____ GIVEN MATERIAL

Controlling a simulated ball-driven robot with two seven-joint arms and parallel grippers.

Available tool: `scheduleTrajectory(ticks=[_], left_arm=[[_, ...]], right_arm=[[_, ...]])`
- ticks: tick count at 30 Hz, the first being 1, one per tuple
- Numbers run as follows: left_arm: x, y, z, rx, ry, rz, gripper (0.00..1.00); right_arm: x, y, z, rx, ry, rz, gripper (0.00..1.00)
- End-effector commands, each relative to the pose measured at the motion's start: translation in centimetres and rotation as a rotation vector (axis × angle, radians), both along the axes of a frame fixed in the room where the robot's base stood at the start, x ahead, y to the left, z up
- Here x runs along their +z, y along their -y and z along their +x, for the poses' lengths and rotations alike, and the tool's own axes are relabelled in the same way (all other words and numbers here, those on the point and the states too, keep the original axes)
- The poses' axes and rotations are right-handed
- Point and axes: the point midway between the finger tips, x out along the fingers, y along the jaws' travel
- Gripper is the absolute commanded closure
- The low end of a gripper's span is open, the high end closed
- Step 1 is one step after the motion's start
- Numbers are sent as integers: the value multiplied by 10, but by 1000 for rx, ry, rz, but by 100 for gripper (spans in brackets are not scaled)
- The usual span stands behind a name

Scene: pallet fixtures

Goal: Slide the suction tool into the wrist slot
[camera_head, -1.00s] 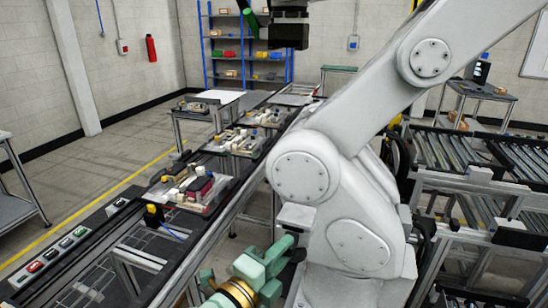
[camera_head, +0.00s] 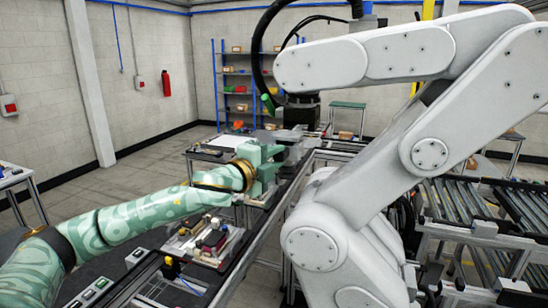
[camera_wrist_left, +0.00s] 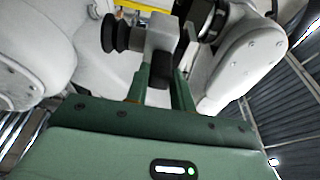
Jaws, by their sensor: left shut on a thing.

________

— INSTRUCTION —
Give again the lines from the line that contains "Scene: pallet fixtures" through the last line of the material above, exactly and with both ends included. Omit the pictures.

— OUTPUT —
Scene: pallet fixtures

Goal: Slide the suction tool into the wrist slot
[camera_head, -1.00s] 
[camera_head, +0.00s] 
[camera_wrist_left, +0.00s] 
Jaws, by their sensor: left shut on a thing.

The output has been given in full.